Aim:
Set the listing down again exactly, please, apart from its pictures.

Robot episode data
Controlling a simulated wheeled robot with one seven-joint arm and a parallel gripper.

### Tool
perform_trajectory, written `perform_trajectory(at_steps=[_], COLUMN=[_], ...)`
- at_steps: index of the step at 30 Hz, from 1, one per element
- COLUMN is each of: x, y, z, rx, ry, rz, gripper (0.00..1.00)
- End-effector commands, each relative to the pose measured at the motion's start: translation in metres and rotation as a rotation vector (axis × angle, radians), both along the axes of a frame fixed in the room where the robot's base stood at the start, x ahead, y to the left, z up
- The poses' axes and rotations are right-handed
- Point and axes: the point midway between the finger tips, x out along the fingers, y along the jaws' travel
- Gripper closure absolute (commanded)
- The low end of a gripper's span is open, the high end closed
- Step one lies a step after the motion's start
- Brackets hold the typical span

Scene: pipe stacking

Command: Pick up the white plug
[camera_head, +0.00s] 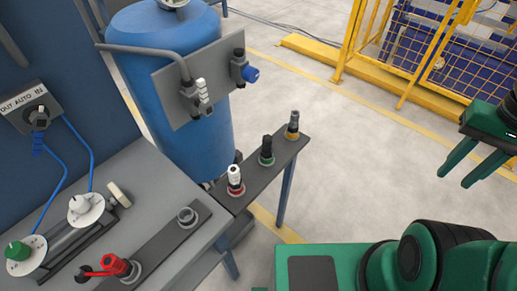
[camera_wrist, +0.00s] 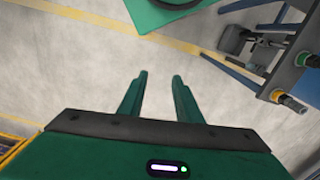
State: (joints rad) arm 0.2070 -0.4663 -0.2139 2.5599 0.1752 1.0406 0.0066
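A white plug (camera_head: 234,176) stands upright in a red-ringed socket at the near end of a narrow dark shelf (camera_head: 262,184) in the head view. A black plug (camera_head: 266,148) with a green ring and a yellow-and-black plug (camera_head: 292,124) stand farther along it. My gripper (camera_head: 453,178) is at the far right, well apart from the plugs. In the wrist view its two fingers (camera_wrist: 160,76) are parted with only floor between them, so it is open and empty. The yellow-ringed plug (camera_wrist: 288,101) shows at the right there; I cannot make out the white plug.
A blue tank (camera_head: 180,80) with a fitting panel stands behind the shelf. A grey bench (camera_head: 150,185) at left carries dials, a red valve (camera_head: 115,265) and an empty ring socket (camera_head: 187,216). A yellow fence (camera_head: 400,60) stands at the back. Open floor lies between shelf and gripper.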

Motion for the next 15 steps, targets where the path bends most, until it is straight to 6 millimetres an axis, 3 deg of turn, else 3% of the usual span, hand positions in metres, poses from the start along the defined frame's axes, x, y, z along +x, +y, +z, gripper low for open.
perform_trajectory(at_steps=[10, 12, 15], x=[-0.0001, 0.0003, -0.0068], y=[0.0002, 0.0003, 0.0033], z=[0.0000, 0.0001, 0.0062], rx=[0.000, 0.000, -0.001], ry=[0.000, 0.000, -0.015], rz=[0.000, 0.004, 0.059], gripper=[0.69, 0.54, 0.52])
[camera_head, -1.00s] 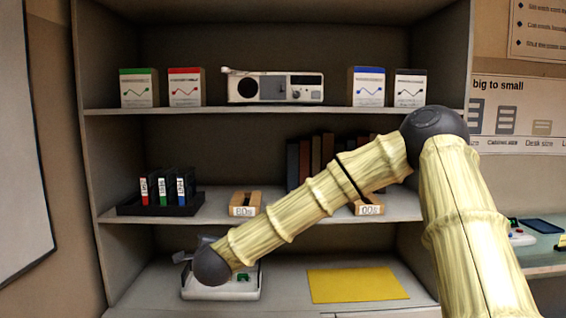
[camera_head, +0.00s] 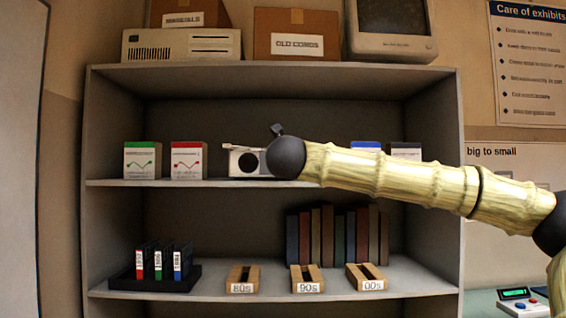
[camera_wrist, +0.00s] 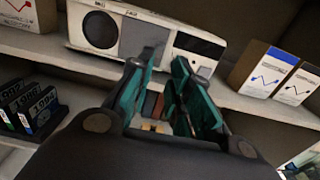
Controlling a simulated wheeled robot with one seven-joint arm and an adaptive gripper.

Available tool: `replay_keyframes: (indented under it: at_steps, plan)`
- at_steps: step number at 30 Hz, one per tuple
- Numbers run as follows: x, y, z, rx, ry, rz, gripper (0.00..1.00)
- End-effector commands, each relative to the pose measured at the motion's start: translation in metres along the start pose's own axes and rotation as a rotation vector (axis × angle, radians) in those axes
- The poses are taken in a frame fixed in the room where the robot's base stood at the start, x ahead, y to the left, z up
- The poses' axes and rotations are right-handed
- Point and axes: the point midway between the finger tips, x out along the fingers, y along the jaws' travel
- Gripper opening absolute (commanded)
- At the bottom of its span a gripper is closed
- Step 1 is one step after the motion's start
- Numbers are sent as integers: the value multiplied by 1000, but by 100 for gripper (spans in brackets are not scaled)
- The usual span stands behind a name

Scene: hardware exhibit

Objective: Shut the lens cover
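A white device (camera_head: 235,160) stands on the upper shelf, partly hidden behind my arm in the head view. The wrist view shows more of the white device (camera_wrist: 172,22): a dark round lens (camera_wrist: 101,30) at its left and a grey panel (camera_wrist: 143,38) right of it. The lens is in plain sight; I cannot tell for sure whether the grey panel is its cover. My gripper (camera_wrist: 167,62) is open, with a gap between its teal fingers and nothing held. Its fingertips overlap the device's lower front in the wrist view; contact cannot be told.
Green and red boxes (camera_head: 155,160) stand left of the device; blue and black boxes (camera_wrist: 262,68) stand right. The lower shelf (camera_head: 215,290) holds a cartridge tray (camera_head: 125,284), wooden blocks (camera_head: 306,280) and books (camera_head: 340,235). Boxes and a monitor (camera_head: 388,28) sit on top.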

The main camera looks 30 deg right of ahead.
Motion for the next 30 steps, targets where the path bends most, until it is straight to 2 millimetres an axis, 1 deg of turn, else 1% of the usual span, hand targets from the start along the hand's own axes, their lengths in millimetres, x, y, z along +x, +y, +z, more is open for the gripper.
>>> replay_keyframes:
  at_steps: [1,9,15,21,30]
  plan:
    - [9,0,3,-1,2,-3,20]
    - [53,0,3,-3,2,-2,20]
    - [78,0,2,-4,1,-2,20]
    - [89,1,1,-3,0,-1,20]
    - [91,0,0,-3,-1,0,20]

Response for this exercise:
Controlling a simulated wheeled robot with one seven-joint arm and a parallel gripper.

### Tool
perform_trajectory, written `perform_trajectory(at_steps=[_], COLUMN=[_], ...)`
- at_steps: index of the step at 30 Hz, from 1, one per element
- COLUMN is each of: x, y, z, rx, ry, rz, gripper (0.00..1.00)
- End-effector commands, each relative to the pose measured at the motion's start: translation in metres and rotation as a rotation vector (axis × angle, radians), both along the axes of a frame fixed in the room where the robot's base stood at the start, x ahead, y to the left, z up
- The poses' axes and rotations are right-handed
- Point and axes: the point midway between the finger tips, x out along the fingers, y along the jaws' travel
- Gripper closure absolute (commanded)
- The low end of a gripper's span is open, the high end closed
- Step one lies a step after the motion's start
- Brackets hold the typical span

Scene: pipe stacking

Command: Pick up the white plug
[camera_head, +0.00s] 
[camera_wrist, +0.00s] 
State: (joints rad) arm 0.2070 -0.4663 -0.2139 2.5599 0.1752 1.0406 0.0066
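A white plug (camera_head: 234,176) stands upright in a red-ringed socket at the near end of a narrow dark shelf (camera_head: 262,184) in the head view. A black plug (camera_head: 266,148) with a green ring and a yellow-and-black plug (camera_head: 292,124) stand farther along it. My gripper (camera_head: 453,178) is at the far right, well apart from the plugs. In the wrist view its two fingers (camera_wrist: 160,76) are parted with only floor between them, so it is open and empty. The yellow-ringed plug (camera_wrist: 288,101) shows at the right there; I cannot make out the white plug.
A blue tank (camera_head: 180,80) with a fitting panel stands behind the shelf. A grey bench (camera_head: 150,185) at left carries dials, a red valve (camera_head: 115,265) and an empty ring socket (camera_head: 187,216). A yellow fence (camera_head: 400,60) stands at the back. Open floor lies between shelf and gripper.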

Motion for the next 15 steps, targets where the path bends most, until it is straight to 6 millimetres an axis, 3 deg of turn, else 3% of the usual span, hand positions in metres, poses from the start along the defined frame's axes, x, y, z along +x, +y, +z, gripper low for open.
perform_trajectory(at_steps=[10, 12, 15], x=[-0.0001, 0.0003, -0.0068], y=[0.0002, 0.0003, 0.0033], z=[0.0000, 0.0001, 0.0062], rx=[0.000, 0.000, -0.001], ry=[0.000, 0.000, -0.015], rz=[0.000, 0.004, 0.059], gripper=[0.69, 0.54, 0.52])
[camera_head, -1.00s] 
[camera_head, +0.00s] 
[camera_wrist, +0.00s] 
Controlling a simulated wheeled robot with one seven-joint arm and an adaptive gripper.

Available tool: `replay_keyframes: (indented under it: at_steps, plan)`
- at_steps: step number at 30 Hz, one per tuple
- Numbers run as follows: x, y, z, rx, ry, rz, gripper (0.00..1.00)
- End-effector commands, each relative to the pose measured at the motion's start: translation in metres along the start pose's own axes and rotation as a rotation vector (axis × angle, radians) in those axes
- The poses are taken in a frame fixed in the room where the robot's base stood at the start, x ahead, y to the left, z up
- The poses' axes and rotations are right-handed
- Point and axes: the point midway between the finger tips, x out along the fingers, y along the jaws' travel
- Gripper opening absolute (commanded)
- At the bottom of its span a gripper is closed
- Step 1 is one step after the motion's start
- Numbers are sent as integers: the value multiplied by 1000, but by 100 for gripper (spans in brackets are not scaled)
- The usual span stands behind a name

Scene: hardware exhibit

Objective: Shut the lens cover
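A white device (camera_head: 235,160) stands on the upper shelf, partly hidden behind my arm in the head view. The wrist view shows more of the white device (camera_wrist: 172,22): a dark round lens (camera_wrist: 101,30) at its left and a grey panel (camera_wrist: 143,38) right of it. The lens is in plain sight; I cannot tell for sure whether the grey panel is its cover. My gripper (camera_wrist: 167,62) is open, with a gap between its teal fingers and nothing held. Its fingertips overlap the device's lower front in the wrist view; contact cannot be told.
Green and red boxes (camera_head: 155,160) stand left of the device; blue and black boxes (camera_wrist: 262,68) stand right. The lower shelf (camera_head: 215,290) holds a cartridge tray (camera_head: 125,284), wooden blocks (camera_head: 306,280) and books (camera_head: 340,235). Boxes and a monitor (camera_head: 388,28) sit on top.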

The main camera looks 30 deg right of ahead.
Motion for the next 30 steps, targets where the path bends most, until it is straight to 2 millimetres an axis, 1 deg of turn, else 1% of the usual span, hand targets from the start along the hand's own axes, their lengths in millimetres, x, y, z along +x, +y, +z, more is open for the gripper.
>>> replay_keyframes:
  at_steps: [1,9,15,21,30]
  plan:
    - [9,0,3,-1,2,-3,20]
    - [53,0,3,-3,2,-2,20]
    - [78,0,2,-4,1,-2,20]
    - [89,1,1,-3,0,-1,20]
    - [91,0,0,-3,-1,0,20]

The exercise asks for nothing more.